### EXCERPTED RECORDS
******************************
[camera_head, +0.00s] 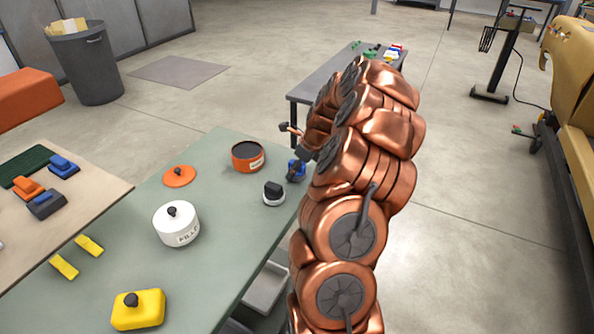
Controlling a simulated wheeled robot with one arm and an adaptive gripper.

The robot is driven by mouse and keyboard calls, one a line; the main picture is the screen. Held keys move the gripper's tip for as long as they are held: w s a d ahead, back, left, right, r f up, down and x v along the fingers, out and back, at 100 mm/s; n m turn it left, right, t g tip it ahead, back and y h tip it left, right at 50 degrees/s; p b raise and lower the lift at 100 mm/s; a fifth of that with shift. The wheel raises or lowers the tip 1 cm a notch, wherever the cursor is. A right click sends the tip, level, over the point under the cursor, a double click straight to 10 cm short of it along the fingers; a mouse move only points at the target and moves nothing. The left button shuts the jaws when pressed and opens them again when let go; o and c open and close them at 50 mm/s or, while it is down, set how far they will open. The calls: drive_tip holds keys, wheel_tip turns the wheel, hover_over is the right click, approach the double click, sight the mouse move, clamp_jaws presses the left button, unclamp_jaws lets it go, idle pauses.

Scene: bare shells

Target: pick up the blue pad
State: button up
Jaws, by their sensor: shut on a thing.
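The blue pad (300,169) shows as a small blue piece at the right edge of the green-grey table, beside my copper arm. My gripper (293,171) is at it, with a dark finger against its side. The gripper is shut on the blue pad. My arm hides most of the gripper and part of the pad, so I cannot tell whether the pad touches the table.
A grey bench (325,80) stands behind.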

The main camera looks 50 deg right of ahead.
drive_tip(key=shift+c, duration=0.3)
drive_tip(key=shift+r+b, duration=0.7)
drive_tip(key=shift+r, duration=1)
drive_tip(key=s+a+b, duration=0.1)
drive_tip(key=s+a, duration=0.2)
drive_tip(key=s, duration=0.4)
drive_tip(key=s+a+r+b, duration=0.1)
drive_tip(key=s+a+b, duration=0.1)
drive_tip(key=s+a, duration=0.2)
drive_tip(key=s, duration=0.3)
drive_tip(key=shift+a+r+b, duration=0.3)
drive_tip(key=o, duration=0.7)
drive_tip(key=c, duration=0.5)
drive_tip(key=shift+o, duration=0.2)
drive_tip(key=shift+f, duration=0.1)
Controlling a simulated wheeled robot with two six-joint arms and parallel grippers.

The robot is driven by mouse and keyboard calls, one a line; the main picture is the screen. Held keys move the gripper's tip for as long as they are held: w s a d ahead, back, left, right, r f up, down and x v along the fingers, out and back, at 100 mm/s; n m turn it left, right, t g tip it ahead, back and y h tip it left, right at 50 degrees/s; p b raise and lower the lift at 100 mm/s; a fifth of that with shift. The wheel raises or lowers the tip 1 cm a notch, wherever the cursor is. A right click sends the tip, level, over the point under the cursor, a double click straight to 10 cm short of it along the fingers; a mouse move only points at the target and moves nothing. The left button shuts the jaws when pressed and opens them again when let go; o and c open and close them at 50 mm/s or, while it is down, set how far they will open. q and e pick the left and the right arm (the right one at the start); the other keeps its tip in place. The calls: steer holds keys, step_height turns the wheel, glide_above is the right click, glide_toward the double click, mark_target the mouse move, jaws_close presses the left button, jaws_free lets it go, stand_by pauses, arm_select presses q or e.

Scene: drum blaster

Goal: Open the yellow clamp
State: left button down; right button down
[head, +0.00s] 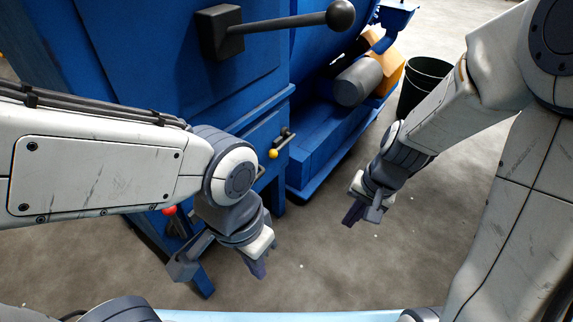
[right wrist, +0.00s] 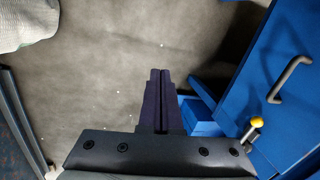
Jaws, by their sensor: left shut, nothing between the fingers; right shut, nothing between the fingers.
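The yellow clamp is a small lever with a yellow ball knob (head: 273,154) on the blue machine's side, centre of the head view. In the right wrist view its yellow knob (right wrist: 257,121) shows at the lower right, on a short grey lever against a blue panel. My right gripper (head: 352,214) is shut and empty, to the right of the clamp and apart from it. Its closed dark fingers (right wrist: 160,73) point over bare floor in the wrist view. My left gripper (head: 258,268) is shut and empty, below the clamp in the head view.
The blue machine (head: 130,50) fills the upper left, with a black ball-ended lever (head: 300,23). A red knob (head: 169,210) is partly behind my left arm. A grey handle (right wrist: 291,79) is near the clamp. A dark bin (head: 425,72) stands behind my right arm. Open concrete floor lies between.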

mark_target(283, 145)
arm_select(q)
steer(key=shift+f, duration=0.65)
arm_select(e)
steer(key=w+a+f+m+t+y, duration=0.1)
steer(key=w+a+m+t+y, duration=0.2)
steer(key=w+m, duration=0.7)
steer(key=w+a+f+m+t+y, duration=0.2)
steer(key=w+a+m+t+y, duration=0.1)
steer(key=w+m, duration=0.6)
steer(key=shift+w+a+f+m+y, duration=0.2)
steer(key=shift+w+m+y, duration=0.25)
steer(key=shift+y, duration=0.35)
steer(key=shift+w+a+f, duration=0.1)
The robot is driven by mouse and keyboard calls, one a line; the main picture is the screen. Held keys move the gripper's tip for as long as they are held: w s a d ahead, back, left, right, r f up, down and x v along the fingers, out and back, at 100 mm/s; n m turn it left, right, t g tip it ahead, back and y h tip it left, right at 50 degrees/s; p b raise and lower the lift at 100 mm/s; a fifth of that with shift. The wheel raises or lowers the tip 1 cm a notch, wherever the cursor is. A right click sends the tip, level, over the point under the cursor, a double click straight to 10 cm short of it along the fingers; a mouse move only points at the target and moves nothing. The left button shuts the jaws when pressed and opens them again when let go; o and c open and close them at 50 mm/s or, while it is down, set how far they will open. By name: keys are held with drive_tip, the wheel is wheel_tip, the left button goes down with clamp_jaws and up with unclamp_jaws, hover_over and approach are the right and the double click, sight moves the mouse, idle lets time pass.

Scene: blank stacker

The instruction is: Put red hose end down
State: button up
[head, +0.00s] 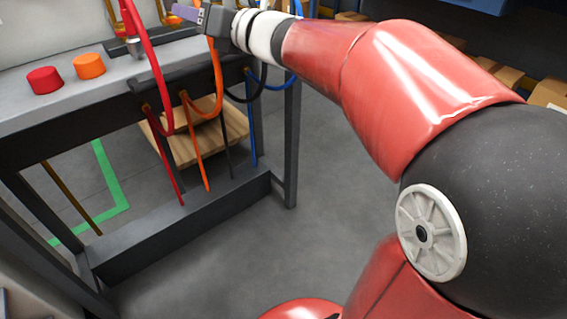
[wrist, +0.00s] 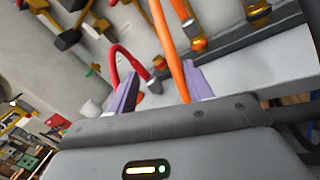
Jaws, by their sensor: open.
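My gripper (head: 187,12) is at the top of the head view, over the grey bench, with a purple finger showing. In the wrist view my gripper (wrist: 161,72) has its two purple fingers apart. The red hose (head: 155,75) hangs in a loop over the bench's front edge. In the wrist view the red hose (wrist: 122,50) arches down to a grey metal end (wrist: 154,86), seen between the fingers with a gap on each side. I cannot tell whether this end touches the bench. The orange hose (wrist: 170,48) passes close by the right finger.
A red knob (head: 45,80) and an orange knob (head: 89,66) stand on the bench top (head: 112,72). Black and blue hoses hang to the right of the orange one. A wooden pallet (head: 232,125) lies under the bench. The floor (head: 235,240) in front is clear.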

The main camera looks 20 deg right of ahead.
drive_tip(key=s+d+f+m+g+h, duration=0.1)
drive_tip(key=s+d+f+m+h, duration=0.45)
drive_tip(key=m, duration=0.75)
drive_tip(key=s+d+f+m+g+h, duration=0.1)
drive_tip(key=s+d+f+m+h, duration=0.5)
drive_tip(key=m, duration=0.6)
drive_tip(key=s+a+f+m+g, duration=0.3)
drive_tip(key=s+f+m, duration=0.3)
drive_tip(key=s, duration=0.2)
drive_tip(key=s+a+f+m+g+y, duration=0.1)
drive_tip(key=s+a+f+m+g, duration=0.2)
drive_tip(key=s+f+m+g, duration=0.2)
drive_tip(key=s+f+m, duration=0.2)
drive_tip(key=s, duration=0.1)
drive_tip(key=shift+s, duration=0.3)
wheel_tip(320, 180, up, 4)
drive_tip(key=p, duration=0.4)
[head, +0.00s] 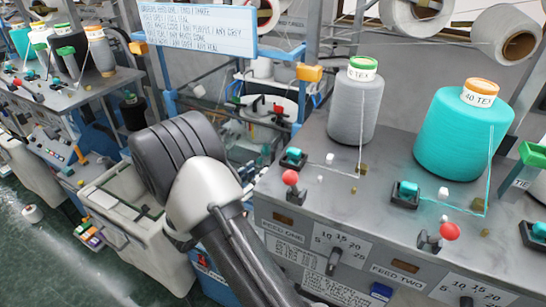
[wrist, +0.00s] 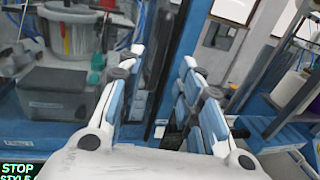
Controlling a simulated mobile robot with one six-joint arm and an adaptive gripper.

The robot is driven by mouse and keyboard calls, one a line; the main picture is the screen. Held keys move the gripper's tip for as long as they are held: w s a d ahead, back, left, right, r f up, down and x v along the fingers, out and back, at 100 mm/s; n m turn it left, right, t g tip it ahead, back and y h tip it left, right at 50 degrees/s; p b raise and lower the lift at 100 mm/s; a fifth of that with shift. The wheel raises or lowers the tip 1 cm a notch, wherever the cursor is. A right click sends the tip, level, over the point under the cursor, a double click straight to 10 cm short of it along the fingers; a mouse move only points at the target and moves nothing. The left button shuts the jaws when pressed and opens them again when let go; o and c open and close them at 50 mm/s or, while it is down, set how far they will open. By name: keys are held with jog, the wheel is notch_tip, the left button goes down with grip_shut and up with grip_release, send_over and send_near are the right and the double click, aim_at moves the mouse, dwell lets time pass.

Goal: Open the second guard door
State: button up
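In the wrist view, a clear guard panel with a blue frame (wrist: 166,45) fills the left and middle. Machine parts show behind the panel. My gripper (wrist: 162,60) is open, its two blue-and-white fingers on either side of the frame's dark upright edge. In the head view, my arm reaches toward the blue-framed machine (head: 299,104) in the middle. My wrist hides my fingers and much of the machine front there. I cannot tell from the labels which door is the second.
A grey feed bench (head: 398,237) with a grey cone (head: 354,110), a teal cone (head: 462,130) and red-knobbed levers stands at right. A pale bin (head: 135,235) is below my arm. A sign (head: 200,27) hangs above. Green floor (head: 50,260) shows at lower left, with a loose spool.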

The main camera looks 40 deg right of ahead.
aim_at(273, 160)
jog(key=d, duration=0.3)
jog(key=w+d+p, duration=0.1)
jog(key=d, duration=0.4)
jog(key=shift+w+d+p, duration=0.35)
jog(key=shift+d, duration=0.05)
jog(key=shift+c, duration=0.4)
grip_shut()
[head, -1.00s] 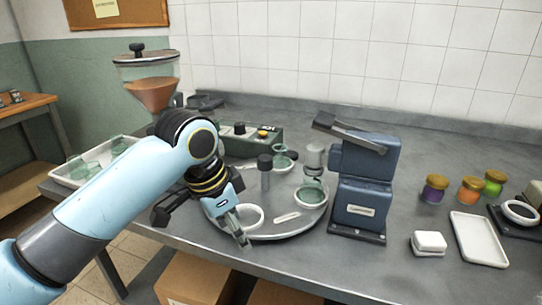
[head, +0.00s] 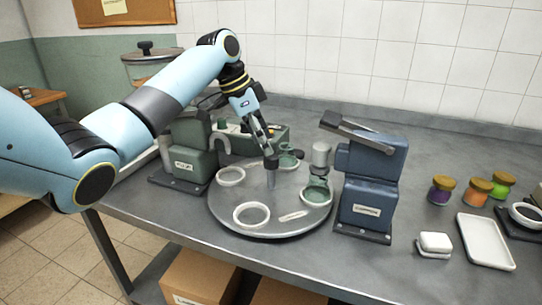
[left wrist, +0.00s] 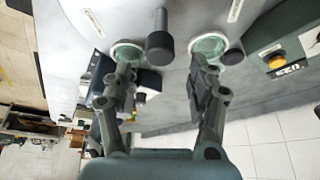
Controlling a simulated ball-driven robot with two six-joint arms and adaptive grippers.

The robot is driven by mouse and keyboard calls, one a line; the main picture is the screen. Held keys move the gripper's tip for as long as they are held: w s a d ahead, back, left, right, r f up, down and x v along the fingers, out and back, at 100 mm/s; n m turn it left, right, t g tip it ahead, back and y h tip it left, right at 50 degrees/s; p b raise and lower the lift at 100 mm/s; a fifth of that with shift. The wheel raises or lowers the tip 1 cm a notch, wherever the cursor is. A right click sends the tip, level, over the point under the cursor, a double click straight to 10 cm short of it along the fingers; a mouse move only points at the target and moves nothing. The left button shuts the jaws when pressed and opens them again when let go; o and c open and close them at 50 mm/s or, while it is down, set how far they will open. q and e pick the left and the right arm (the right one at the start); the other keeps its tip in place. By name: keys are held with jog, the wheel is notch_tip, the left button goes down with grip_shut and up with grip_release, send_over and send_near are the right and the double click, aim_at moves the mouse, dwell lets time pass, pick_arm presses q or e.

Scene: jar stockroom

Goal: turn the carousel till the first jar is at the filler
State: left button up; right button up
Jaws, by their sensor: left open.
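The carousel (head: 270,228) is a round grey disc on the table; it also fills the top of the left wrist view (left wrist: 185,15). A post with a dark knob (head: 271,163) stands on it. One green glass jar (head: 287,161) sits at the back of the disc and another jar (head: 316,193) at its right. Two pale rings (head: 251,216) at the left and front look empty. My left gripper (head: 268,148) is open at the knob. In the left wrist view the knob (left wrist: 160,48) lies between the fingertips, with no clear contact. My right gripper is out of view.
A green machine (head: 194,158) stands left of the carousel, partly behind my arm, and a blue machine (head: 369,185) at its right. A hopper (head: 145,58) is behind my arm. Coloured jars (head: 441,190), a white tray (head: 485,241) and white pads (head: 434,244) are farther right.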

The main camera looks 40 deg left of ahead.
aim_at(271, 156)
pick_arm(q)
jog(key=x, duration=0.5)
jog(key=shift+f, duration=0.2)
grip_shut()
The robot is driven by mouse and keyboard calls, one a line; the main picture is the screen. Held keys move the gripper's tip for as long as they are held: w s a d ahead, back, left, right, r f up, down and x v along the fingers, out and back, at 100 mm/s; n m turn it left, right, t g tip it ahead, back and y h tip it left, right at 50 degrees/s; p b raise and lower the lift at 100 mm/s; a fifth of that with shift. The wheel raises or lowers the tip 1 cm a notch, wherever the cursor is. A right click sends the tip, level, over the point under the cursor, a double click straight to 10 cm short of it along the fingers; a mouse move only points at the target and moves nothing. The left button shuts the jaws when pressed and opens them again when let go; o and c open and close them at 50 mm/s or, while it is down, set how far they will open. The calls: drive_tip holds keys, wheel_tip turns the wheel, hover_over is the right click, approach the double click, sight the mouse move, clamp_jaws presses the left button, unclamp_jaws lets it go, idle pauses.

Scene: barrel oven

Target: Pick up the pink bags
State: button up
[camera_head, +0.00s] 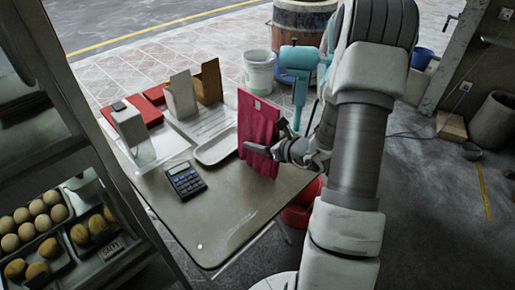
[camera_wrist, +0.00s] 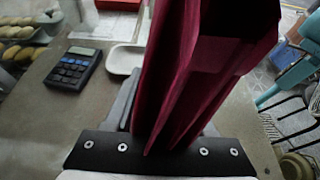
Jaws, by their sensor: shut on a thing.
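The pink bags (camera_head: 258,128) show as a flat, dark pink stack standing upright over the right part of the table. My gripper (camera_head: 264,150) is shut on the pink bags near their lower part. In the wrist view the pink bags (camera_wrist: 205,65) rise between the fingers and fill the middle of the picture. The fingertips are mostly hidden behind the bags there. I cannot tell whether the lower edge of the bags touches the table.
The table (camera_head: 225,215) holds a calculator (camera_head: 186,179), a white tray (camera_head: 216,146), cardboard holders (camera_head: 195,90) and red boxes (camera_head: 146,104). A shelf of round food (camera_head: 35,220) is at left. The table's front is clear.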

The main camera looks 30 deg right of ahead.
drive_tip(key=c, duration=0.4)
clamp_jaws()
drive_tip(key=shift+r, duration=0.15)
******************************
### WHAT TO PRODUCE
Pull out each line of the records holding the string "adaptive".

### WRITTEN SOLUTION
Controlling a simulated wheeled robot with one arm and an adaptive gripper.
Controlling a simulated mobile robot with one six-joint arm and an adaptive gripper.
Controlling a simulated ball-driven robot with two six-joint arms and adaptive grippers.

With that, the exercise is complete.